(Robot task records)
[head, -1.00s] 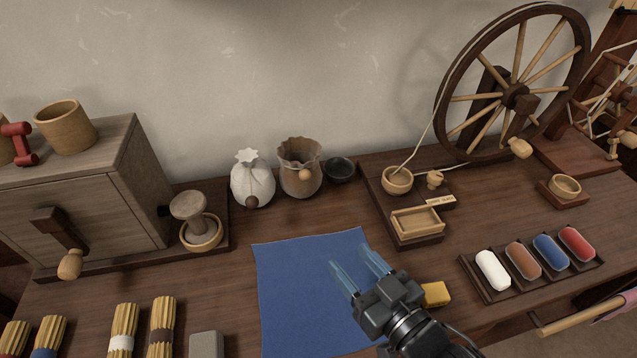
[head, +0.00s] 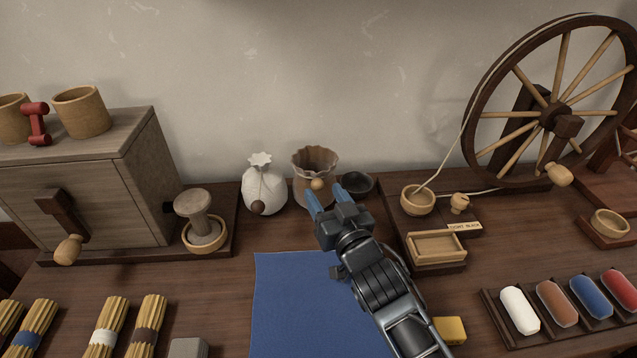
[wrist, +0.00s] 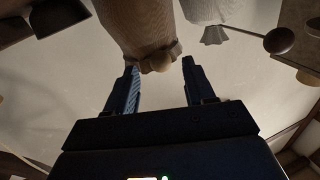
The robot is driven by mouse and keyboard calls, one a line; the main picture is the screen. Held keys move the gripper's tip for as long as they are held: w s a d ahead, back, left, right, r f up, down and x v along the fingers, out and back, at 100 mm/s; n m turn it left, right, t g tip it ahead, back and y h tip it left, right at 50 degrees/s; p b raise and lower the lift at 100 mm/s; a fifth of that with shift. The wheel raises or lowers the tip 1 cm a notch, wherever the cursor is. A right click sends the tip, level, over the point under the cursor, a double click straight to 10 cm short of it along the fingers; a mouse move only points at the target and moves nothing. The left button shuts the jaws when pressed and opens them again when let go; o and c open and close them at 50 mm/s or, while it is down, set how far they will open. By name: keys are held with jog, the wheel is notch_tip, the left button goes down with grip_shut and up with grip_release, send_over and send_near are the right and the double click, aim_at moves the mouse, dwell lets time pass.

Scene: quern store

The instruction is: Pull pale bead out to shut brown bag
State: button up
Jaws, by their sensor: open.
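The brown bag (head: 304,187) stands at the back of the table near the wall, its scalloped mouth wide open. The pale bead (head: 318,184) sits on its front, below the mouth. My gripper (head: 325,196) is open and empty, just in front of the bag, with its blue fingers pointing at it. In the wrist view the pale bead (wrist: 161,62) shows between and just beyond the two fingertips (wrist: 160,80), in front of the brown bag (wrist: 140,20). I see no contact between the fingers and the bead.
A white bag (head: 265,190), gathered at the top and with a dark bead, stands close on the left. A dark bowl (head: 357,184) is close on the right. A blue cloth (head: 290,300) lies in front. A wooden block with a bowl (head: 417,201) stands further right.

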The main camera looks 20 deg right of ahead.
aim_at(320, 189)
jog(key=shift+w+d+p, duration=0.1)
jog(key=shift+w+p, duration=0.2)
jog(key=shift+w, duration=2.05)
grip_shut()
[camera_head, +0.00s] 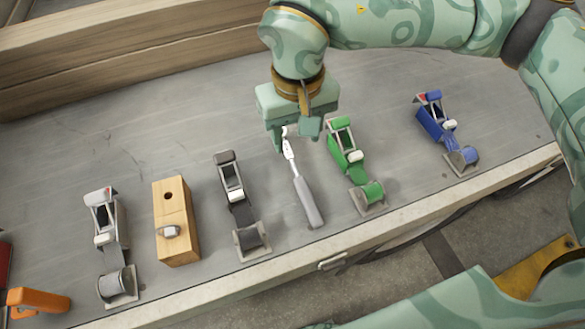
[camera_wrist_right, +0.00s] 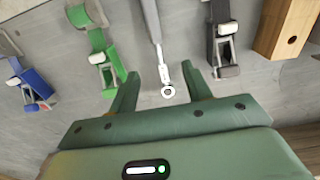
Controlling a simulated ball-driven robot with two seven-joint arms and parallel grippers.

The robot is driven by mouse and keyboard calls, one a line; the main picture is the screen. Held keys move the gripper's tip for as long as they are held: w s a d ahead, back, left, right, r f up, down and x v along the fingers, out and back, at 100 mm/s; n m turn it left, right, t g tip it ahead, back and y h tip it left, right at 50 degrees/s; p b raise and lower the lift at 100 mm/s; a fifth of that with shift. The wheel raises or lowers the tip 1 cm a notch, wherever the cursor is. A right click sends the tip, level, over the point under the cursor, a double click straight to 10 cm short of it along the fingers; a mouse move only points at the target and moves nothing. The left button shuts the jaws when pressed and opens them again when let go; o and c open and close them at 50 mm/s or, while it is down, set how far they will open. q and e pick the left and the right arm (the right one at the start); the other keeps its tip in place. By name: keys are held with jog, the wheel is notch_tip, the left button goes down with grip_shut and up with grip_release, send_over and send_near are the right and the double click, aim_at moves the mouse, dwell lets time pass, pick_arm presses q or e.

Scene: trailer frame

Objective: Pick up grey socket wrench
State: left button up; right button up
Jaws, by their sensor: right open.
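The grey socket wrench (camera_head: 306,199) lies on the grey trailer bed, its grey handle toward the front edge and its metal head toward the back. My right gripper (camera_head: 294,138) is above the head end, open. In the right wrist view, the wrench (camera_wrist_right: 157,40) runs down between the two fingers, and its ring-shaped head sits between the fingertips of the gripper (camera_wrist_right: 160,88). Nothing is gripped; I cannot tell the exact height of the fingers over the bed. My left gripper is not in view.
A green ratchet strap (camera_head: 352,160) lies close right of the wrench, a black one (camera_head: 238,200) close left. A wooden block (camera_head: 175,220), a grey ratchet strap (camera_head: 108,240) and an orange-handled thing (camera_head: 38,300) are farther left. A blue ratchet strap (camera_head: 445,130) is at right. A wooden wall (camera_head: 120,45) bounds the back.

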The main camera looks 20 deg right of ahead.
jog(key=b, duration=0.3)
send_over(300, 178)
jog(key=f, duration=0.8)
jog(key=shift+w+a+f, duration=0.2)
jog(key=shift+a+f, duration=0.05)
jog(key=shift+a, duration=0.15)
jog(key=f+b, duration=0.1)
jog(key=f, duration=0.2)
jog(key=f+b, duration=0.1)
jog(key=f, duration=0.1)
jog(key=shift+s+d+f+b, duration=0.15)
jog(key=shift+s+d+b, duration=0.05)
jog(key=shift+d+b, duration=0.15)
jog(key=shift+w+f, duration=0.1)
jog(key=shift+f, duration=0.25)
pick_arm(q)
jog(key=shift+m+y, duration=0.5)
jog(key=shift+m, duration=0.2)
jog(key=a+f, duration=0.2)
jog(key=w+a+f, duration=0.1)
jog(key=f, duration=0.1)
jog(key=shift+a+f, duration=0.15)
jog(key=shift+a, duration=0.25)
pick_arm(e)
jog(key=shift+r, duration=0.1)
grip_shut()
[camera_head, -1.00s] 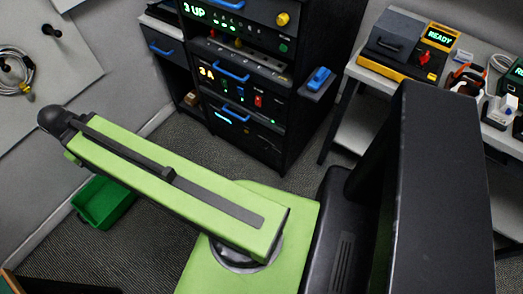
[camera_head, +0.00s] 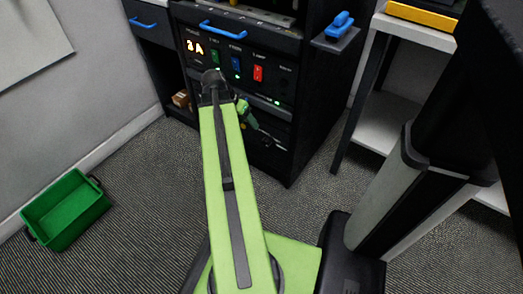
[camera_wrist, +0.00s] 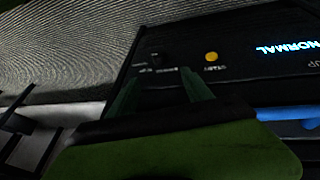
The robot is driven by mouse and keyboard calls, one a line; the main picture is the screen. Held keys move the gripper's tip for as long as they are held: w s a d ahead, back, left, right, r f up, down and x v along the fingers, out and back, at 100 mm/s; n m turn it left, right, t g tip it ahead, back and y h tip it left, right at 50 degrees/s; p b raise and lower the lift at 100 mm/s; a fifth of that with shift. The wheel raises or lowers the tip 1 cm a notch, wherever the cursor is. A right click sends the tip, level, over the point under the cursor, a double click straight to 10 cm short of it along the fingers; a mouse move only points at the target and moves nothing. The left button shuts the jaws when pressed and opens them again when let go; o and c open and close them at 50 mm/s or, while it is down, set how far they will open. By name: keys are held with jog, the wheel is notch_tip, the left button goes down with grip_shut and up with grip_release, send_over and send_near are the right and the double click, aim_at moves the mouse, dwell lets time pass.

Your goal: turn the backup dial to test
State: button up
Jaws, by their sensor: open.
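The unit above shows 3A (camera_head: 195,47) and coloured switches, with a blue handle (camera_head: 222,30) above. Blue handle (camera_wrist: 290,113) lies beside the panel in the wrist view. A green bin (camera_head: 65,210) is on the floor at left; a white shelf table (camera_head: 385,120) stands right.

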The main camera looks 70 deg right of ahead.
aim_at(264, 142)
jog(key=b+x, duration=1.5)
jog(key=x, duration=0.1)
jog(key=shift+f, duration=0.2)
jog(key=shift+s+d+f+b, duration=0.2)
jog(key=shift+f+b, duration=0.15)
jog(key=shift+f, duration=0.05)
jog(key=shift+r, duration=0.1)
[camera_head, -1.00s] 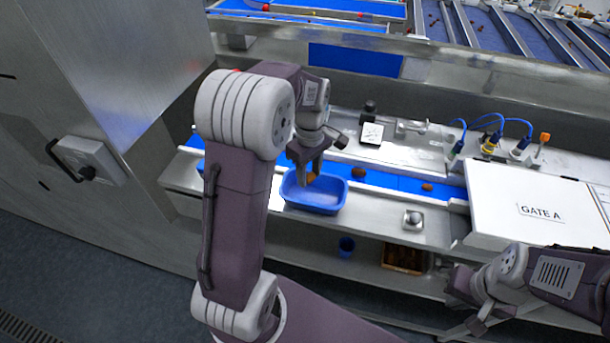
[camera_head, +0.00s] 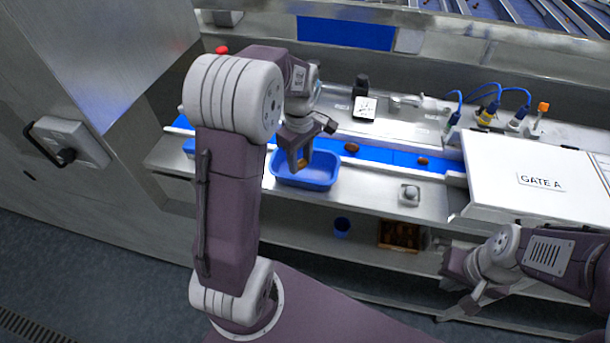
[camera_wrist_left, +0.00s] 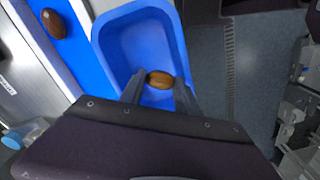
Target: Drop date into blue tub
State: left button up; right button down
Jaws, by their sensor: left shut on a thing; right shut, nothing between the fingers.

▸ Work required
Go through the entries above and pull out each line with "State" in it.

▸ Complete response
State: button up
State: left button up; right button up
State: button up
State: left button up; right button down

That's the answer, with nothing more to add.